J’ai commencé par interviewer Ido Harari, un chercheur du Van Leer Jerusalem Institute qui avait déjà étudié la question. Mais, très vite, j’ai su que je ne ferai pas un documentaire qui serait une compilation d’interviews d’experts. J’avais en tête une autre structure. Je ne voulais pas non plus que le film repose sur des images d’archives, d’autant que j’avais très peu de matière concernant mon personnage. J’ai donc décidé de donner la parole à des personnes qui préservent sa mémoire, qui, dans leur vie quotidienne, rendent vivant son héritage, des personnes de la communauté Neturei Karta comme des personnes LGBTQ+ d’Amsterdam. Et cela n’a pas été évident d’accéder à la parole de membres des Neturei Karta, j’ai fini par rencontrer Yudel Hirsch, un jeune garçon de 21 ans à l’époque du début de l’enquête.
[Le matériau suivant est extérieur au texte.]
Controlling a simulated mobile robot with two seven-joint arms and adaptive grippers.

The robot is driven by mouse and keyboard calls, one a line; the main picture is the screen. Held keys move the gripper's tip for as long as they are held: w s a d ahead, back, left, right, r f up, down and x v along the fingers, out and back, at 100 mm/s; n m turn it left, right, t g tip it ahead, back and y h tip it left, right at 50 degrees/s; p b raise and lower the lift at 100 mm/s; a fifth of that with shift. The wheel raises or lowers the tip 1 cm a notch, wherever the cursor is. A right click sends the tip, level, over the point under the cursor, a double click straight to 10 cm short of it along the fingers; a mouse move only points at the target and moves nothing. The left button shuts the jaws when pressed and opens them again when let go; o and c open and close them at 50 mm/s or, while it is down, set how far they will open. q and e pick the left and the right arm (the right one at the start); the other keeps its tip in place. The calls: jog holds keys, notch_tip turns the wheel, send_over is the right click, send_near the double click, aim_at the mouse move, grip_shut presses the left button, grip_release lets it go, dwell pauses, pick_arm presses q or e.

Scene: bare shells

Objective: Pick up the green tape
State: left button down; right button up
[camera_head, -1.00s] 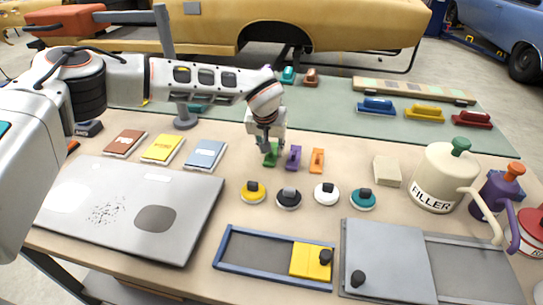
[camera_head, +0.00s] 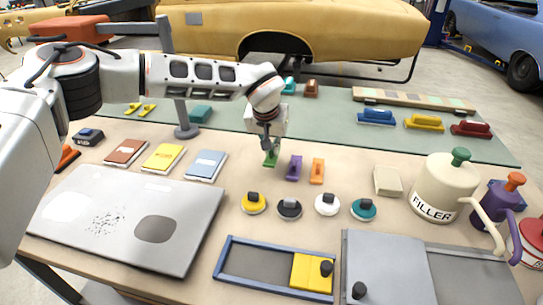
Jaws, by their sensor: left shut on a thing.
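The green tape (camera_head: 271,159) is a small green piece at the left end of a short row, beside a purple one (camera_head: 294,167) and an orange one (camera_head: 317,170). My left gripper (camera_head: 269,147) comes down over the green tape from above and is shut on it, with the fingers covering its upper part. I cannot tell whether the tape is clear of the table. My right gripper is not in view.
Round knobbed pucks (camera_head: 290,208) lie in front of the row. A grey panel (camera_head: 130,216) lies at the left, and a blue-framed tray (camera_head: 262,264) at the front. A cream filler can (camera_head: 445,185) stands at the right.

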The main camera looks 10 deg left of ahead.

Il n’était pas encore marié et, comme il n’avait pas encore de statut social au sein de sa communauté, il avait le droit à l’erreur si le film ne leur convenait pas. Ce représentant de l’idéologie Haredim devient l’un des personnages principaux du documentaire et nous donne l’occasion de découvrir plus en profondeur le mouvement auquel il appartient. En ce qui concerne la communauté queer d’Amsterdam, il était plus compliqué de capter l’intensité, l’action que j’avais saisie à Jérusalem, par exemple, l’affrontement entre les soldats israéliens et les ultra-orthodoxes. 

En démarrant l’enquête, quelles étaient vos intuitions? Vous aviez en tête un coupable? 

Au cours de mes recherches, j’ai appris qu’au moment de l’assassinat de Jacob de Haan, les militants sionistes avaient accusés les Arabes, ils imaginaient que le père de son amant arabe l’avait tué. Mais, cette hypothèse ne reposait sur absolument aucune preuve. Et progressivement, une autre piste a émergé et si c’était la Haganah qui avait ordonné son assassinat en raison de ses actions politiques antisionistes? Un membre de la Haganah ne cessait de déclarer: je ne peux pas dire si je suis l’auteur ou non de cet asassinat. Tout le monde a considéré que c’était lui sans essayer de prouver sa culpabilité. J’ai aussi découvert un collectif sioniste Hamifal et un enregistrement de ses membres des années après l’assassinat. Et,  alors que l’on pensait avoir terminé le film, j’ai mis la main sur un enregistrement qui révélait qui a donné l’ordre de tuer Jacob de Haan, qui l’a exécuté et qui a caché l’arme du crime. Je ne vous en dirai pas plus pour que vous puissiez découvrir la suite dans le film.

Considérez-vous que Jacob de Haan était un homme libre? 

Je trouve que le personnage de De Haan est un personnage incroyable dont l’histoire est étrangement singulière, ses écrits comme ses actions sont restés assez intemporels. J’ai souhaité donné un nouvel écho à ses textes, pour cela, j’ai eu recours à une technique qui donne le sentiment d’une image proche du rêve. La caméra dévisage Jérusalem avec l’illusion que l’esprit de Jacob de Haan circule, les mots qu’il a prononcés il y a 100 ans résonnent toujours avec autant de pertinence. 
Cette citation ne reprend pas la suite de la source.